First Look at The Da Vinci Code

By David Rasmussen, 7th May 06
David Rasmussen profile
Controversial in content that has nearly torn those once close apart.
A big cash cow that has been milked for 38.6 million copies sold to date (and counting).
Translated into 42 languages worldwide.
Had one lawsuit in the UK that I know of.
And features a movie starring Tom Hanks (because you apparently haven’t made it until Tom Hanks has starred in your movie version).
No I’m not talking about the controversial Toy Story 3 that was one of the things that nearly tore Disney and Pixar apart, I’m talking about The Da Vinci Code (coming this May in both theaters and video game stores near and far you).

Well I, for one, didn’t think there would be a video game version of this movie! Lord knows I gave the makers of the movie too much credit because I thought they would have more class than this! Heh. Consider me wrong then, since the only people who don‘t seem to be milking their movie for a game tie-in is, weirdly enough, the M:I:III people since I have not seen word one on a game tie-in to that movie yet… weird.
Anyway going back on topic, apparently since Dan Brown, Ron Howard, and whoever else is milking the religious controversy that is The Da Vinci Code isn’t milking enough damn money from the cash cow that is you and me, the powers that be has decided that we need MORE RELEASES to further milk that cow until our nipples are sore, hence how we have come to talking about The Da Vinci Code, the Official Video Game of the book turned movie starring Tom Hanks… and yes, I’m still glad there was no Forrest Gump the Official Video Game game. Thank you, everyone who made Forrest Gump!

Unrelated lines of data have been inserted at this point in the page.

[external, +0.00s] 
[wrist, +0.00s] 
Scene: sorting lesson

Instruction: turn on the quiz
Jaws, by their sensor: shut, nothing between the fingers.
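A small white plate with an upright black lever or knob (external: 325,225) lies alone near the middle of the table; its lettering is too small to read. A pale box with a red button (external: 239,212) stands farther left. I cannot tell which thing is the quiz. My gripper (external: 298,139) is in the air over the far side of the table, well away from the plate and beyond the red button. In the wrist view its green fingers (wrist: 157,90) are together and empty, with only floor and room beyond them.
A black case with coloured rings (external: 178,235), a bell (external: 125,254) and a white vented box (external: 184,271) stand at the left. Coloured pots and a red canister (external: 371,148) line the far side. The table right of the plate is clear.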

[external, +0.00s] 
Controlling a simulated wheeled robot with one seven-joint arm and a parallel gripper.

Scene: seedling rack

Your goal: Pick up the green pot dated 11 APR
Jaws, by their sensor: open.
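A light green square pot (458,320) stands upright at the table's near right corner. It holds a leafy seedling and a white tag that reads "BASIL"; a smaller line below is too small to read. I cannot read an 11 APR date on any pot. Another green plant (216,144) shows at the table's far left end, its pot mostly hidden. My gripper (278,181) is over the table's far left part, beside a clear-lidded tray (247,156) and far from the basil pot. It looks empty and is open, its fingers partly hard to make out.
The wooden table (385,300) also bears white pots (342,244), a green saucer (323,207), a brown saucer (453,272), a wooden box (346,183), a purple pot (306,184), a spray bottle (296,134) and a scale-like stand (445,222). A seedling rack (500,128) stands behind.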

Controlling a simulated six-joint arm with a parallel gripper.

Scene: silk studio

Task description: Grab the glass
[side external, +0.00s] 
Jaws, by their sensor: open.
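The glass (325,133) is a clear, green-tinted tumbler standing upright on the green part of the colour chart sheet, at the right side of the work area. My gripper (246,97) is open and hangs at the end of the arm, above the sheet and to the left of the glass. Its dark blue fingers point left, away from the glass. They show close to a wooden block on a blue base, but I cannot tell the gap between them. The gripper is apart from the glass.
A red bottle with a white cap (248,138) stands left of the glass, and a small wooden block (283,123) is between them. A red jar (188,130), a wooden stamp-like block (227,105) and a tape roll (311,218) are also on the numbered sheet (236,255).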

Presently slated to bring religious strife and cannon fodder to Cable News talking heads for days to come, The Da Vinci Code is coming to your PC, PS2 & Xbox soon… eh. Yeah, apparently there‘s seemingly no plans for a next gen release of the game, ala XBox360, but it‘s not like you bought an XBox360 in anticipation for games like this. Another no show is there‘s no Nintendo DS version, which sucks since the genre seems to fit the Nintendo DS so well.
What genre? It seems that, well, in order to create a game about the digging up of ancient secrets the people who made the game have decided to dig up an ancient relic of video gaming past by bringing back… wait for it, wait for it… the point & click genre of adventure gaming!
Yeah, right. Apparently nobody told anyone who made this game that point & click should be a PC exclusive genre since it refers to you rolling the mouse icon on screen to “point” and then “click” with the mouse button… you know, hence the name of the genre, “Point” and “Click”… ok, yes there’s a PC version so I guess it fits but still! Look, considering that one of the biggest in the genre (Tim Schaffer of such games as Grim Fandango and the Monkey Island series) isn’t even doing Point & Click anymore (he’s gone to platforming) AND companies like Sierra are taking their old school point & click franchises (in this case the cheeky love monkey known as Leisure Suit Larry) and retooling them for console release as platformers then why the hell are some companies still trying to extract the faint traces of remaining bone marrow out of shattered remains of the dead husk that is the beast known as Point & Click!!
(The future of Point & Click, PS, is on the Nintendo DS, where you can actually Point & Click!)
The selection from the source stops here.